In order to reconstruction the perspective, it is necessary to ‘read’ the intended layout of the scene, a task in which there is potential ambiguity. In view of the fact that this is the first full attempt at a painting with angular perspective, it seems reasonable to assume that Raphael intended a straightforward plan in which the chamber was rectangular but was viewed from an oblique angle. Examples of the geometry of angular perspective had recently been published in France (in 1505) and Bavaria (in 1509) in ‘De Artificiali Perspectiva’ by Jean Pélérin (Fig. 15A). A copy of this book might well be expected to have found its way to the premier artists at the center of decorative excellence, the Vatican. It is not unreasonable to suppose that Raphael would have been inspired to elaborate such a construction, implying a rectangular underlying plan. Fig. 15B from the same book bears a strong resemblance to the vaulted ceiling in the background of the painting, suggesting that Raphael may have combined the two constructions to develop his elaboration. This possibility, however, suggests the seed of his problems. While the assembly room vault is an accurate two-point construction, Raphael’s vault is in one-point perspective with a lateralized vanishing point. The two constructions cannot be validly melded together if all the corners are right angles. Strictly speaking, in fact, any shift of the principal vanishing point away from the center implies a need for a second vanishing point to appear one the opposite side. This is a requirement that was never accurately met during the Italian Renaissance. Analysis of Raphael’s ‘Coronation of Charlemagne’ provides a prime example of this lack, even if the assumption of a rectangular plan is relaxed.

Fig. 16. Reconstruction of the vanishing points in Raphael’s ‘Coronation of Charlemagne’. All vanishing points should lie on the yellow horizon line.
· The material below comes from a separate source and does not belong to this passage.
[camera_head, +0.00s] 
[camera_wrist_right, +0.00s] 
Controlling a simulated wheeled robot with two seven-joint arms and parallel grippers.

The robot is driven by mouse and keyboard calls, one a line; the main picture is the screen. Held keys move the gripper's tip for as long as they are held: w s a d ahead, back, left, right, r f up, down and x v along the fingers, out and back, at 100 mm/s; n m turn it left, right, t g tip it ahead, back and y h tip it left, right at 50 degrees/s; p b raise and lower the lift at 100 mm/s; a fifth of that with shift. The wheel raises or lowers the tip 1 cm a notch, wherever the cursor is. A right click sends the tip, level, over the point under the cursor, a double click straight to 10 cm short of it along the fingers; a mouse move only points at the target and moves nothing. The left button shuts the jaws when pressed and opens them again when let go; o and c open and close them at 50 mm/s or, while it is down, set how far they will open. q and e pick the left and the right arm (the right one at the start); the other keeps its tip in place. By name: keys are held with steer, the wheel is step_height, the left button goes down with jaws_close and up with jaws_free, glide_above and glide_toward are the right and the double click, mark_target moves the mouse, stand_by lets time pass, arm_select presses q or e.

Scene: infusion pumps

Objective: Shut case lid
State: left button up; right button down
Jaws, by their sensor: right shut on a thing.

In fact, the lines for each of the tables, the line of votive candlesticks, and the cardinals in the right foreground all deviate from this requirement.

There are a number of obviously rectangular objects in the painting that allow reconstruction of the vanishing points of each set of parallel sides. The perspective rules are simple. If all these objects are aligned with the same rectangular grid, all the edges of the rectangular objects should converge to either one of exactly two vanishing points. Both vanishing points should be at the intended level of the horizon. Any deviation from this construction anywhere in the picture implies a lack of adherence to the rectangular grid. (The more relaxed possibility is that the objects, while still rectangular, are arranged at a variety of angles on the grid. In this case, any number of vanishing points up to twice the number of objects is possible, but all vanishing points should still lie along the horizontal line of the horizon.)

The reconstruction of Fig. 16 makes it clear, however, that Raphael adhered to neither of these rules. While each object has a plausible vanishing point, the vanishing points neither cluster at two locations nor lie along the same horizontal line. To complete the set, we may assume that the oblique line of cardinals in the foreground is sufficiently homogeneous to allow construction lines across similar joints of their bodies. With this inclusion, we find that Raphael has used no less than 6 vanishing points a different levels in the scene, strongly violating the requirement that they all be at the same horizon level. Furnishings that are clearly intended to be aligned with each other also have different vanishing points. In total, there are eight different horizontal positions of the vanishing points where there should be two if the whole composition was on a uniform oblique grid. The similarity of the elements of the scene to some of the separate illustrations from Pélérin’s book (Figs. 15A & B) clearly suggests that Raphael adopted the particular construction for each part of the scene without understanding how they should be modified to form a coherent perspective projection.

The remarkable feature of angular perspective is that, although it was well-understood by geometers such as Pélérin (1505) and Vredemann de Vries (1605), it was avoided by virtually all artists until the middle of the seventeenth century. Aside from two paintings of doubtful attribution painted around 1440, the first successful use of full angular perspective was by Dutch artist Gerard Houckgeest in 1650. (There was limited use of the angular construction in floor tiling throughout the period, but this could easily be achieved by connecting the corners of a one-point perspective grid, and did not require an understanding of the rules of two-point construction.) Inspired to develop a radical design for his painting of the tomb of William the Silent, the king whose efforts united Holland in 1581, Houckgeest turned to Vredemann’s architectural representation technique of the oblique construction for the interior of the church at Delft. This dramatic shift from the unremitting one-point perspectives of the church interiors of Saenredam and Neeffs gained Houckgeest immense popularity in The Netherlands, but it was to be another half-century before the two-point construction appeared in Italy in the hands of Canaletto. The long progression from the early perspective approximations of Cavallini and Giotto around 1300, through the one-point developments of Masolino and Mantegna in the 1420s, to the two-point sophistication of Houckgeest and Canaletto was a span of 400 years. The intellectual endeavor of the full representation of space was evidently no easy matter, and was largely an effort of the artists and architects of the time.